-- Start --

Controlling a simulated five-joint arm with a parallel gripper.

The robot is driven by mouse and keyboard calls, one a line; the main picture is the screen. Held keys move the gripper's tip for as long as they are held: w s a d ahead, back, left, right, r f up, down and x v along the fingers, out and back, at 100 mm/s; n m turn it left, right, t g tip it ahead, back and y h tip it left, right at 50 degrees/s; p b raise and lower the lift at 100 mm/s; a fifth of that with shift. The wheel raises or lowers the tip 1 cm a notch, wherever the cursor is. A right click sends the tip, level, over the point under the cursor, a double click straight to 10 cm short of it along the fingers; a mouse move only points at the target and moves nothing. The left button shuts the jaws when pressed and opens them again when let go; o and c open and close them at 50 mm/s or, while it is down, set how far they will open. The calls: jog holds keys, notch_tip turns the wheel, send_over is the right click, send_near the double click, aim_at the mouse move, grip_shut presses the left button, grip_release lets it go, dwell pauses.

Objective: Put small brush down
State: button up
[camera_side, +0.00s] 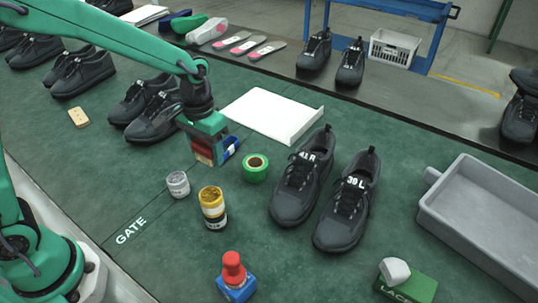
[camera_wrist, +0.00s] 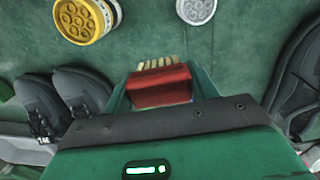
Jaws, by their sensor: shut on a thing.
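The small brush (camera_side: 203,154) has a reddish body and pale bristles. It also shows in the wrist view (camera_wrist: 161,82), with the bristles at the far edge of the red body. My gripper (camera_side: 210,141) is shut on it, with a green finger on either side in the wrist view (camera_wrist: 160,92). In the side view the brush hangs low over the green mat (camera_side: 155,238), bristles lowest. Whether it touches the mat is hard to tell. A small blue piece shows right beside the brush, and I cannot tell what it belongs to.
A green tape roll (camera_side: 255,168) is close to the brush on the right. Dark shoes stand left (camera_side: 154,110) and right (camera_side: 343,205). A white sheet (camera_side: 271,116) lies behind. Mat near the GATE line is clear.

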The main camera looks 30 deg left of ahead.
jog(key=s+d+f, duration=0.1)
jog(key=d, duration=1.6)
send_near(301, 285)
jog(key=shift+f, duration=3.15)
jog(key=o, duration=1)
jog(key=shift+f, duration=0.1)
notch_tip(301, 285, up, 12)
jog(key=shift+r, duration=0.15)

-- End --

### Given problem
Write out an exact copy of the listing, first line through the line containing "[camera_wrist, +0.00s]", with the pictures left out.

### The output
Controlling a simulated five-joint arm with a parallel gripper.

The robot is driven by mouse and keyboard calls, one a line; the main picture is the screen. Held keys move the gripper's tip for as long as they are held: w s a d ahead, back, left, right, r f up, down and x v along the fingers, out and back, at 100 mm/s; n m turn it left, right, t g tip it ahead, back and y h tip it left, right at 50 degrees/s; p b raise and lower the lift at 100 mm/s; a fifth of that with shift. The wheel raises or lowers the tip 1 cm a notch, wherever the cursor is. A right click sends the tip, level, over the point under the cursor, a double click straight to 10 cm short of it along the fingers; a mouse move only points at the target and moves nothing. The left button shuts the jaws when pressed and opens them again when let go; o and c open and close them at 50 mm/s or, while it is down, set how far they will open. The calls: jog holds keys, notch_tip turns the wheel, send_over is the right click, send_near the double click, aim_at the mouse move, grip_shut presses the left button, grip_release lets it go, dwell pauses.

Objective: Put small brush down
State: button up
[camera_side, +0.00s] 
[camera_wrist, +0.00s] 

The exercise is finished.